Pointing out that some Facebook accounts use “monikers” instead of the account holder’s full name, he added “we need to know who’s making the comments.”
Alderman Martuscello asked, “Is there an address?”
No address from any previous commenter had been requested.
When the commenter’s screen name was read – “Lily Ann” – Casale said, “There’s no last name given either? That’s not a legitimate public comment for this public hearing. Let’s move on to the next one please.”
Several minutes later, a comment from someone with the first name listed as “Skip”, a popular nickname, but less popular legal name, was not challenged or judged “illegitimate” by the corporation counsel.
Eventually, Alderman Pat Russo pointed out that “Lily Ann” had since posted her full name and address and then were her comments were read aloud.
No doubt, city officials were already feeling stressed as nearly all the comments were critical of the sale of the clubhouse. However the rather conspicuous singling out of one commenter, as well as Casale’s repeated statements reminding the council that “we don’t have an obligation to debate” all lent to an overall tense and defensive atmosphere.

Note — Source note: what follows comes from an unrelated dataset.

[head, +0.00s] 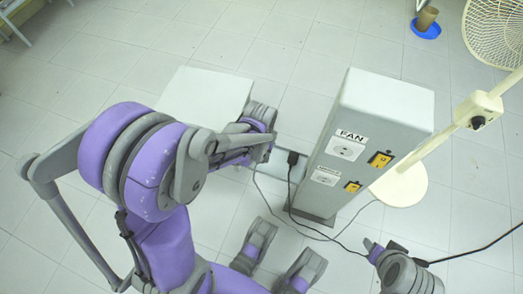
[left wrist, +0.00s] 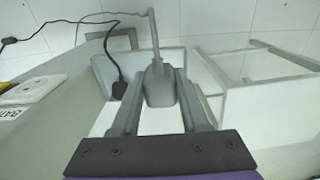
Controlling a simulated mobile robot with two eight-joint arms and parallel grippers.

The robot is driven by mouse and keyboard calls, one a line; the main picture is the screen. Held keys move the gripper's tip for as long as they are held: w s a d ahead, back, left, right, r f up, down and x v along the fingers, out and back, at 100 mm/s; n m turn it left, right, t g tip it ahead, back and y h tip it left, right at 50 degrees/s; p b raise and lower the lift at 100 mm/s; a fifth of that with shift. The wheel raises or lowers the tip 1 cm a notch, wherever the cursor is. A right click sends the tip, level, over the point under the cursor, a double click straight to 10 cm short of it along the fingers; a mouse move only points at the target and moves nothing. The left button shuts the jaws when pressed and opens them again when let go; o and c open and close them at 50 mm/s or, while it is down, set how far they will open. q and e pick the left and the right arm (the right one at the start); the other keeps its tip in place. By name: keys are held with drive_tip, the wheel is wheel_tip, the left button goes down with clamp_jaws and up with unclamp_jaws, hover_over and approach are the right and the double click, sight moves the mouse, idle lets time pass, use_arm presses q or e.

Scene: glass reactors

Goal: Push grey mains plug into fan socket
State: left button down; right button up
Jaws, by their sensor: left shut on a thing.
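The grey mains plug (left wrist: 160,86) is between the two fingers of my left gripper (left wrist: 163,118), its grey cord running up and away in the left wrist view. In the head view my left gripper (head: 266,150) is left of the grey column, apart from it, and the plug is mostly hidden by the gripper. The fan socket (head: 346,149) is a white round socket under the FAN label (head: 351,135) on the column's front face. A socket plate (left wrist: 32,89) also shows at the left of the left wrist view. The fan socket looks empty.
A black plug (head: 292,158) lies beside the column, its cord crossing the floor. A second socket (head: 326,175) is below the fan socket, with yellow switches (head: 380,159) to the right. A cream fan stand (head: 436,145) is behind right. A white box (head: 205,100) stands behind my arm.

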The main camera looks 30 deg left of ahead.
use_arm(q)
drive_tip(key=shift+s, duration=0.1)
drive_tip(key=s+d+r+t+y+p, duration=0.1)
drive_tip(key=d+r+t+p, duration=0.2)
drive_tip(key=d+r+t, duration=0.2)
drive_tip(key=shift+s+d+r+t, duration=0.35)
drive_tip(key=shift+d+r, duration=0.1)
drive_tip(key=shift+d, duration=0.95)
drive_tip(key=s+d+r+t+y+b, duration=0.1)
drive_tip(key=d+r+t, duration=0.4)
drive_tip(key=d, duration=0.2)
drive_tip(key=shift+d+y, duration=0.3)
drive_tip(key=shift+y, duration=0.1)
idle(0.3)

So while the council is well within its rights to set reasonable rules for public participation, Mayor Michael Cinquanti, who is the chairperson of the council, really should make the rules clear from the beginning instead of deferring the job to the corporation counsel to testily bring them up in the middle of the session. Furthermore, as the chairperson, it is also Cinquanti’s job to make sure those rules are applied consistently.
Instead of approaching a public hearing as if it were a courtroom battle, public officials would do well to look at these sessions as opportunities to build trust with the public by being fair and open about answering questions, even if they contentious. I don’t think that happened at the February hearing. But the upcoming hearing on the police reform plan is another opportunity to do better.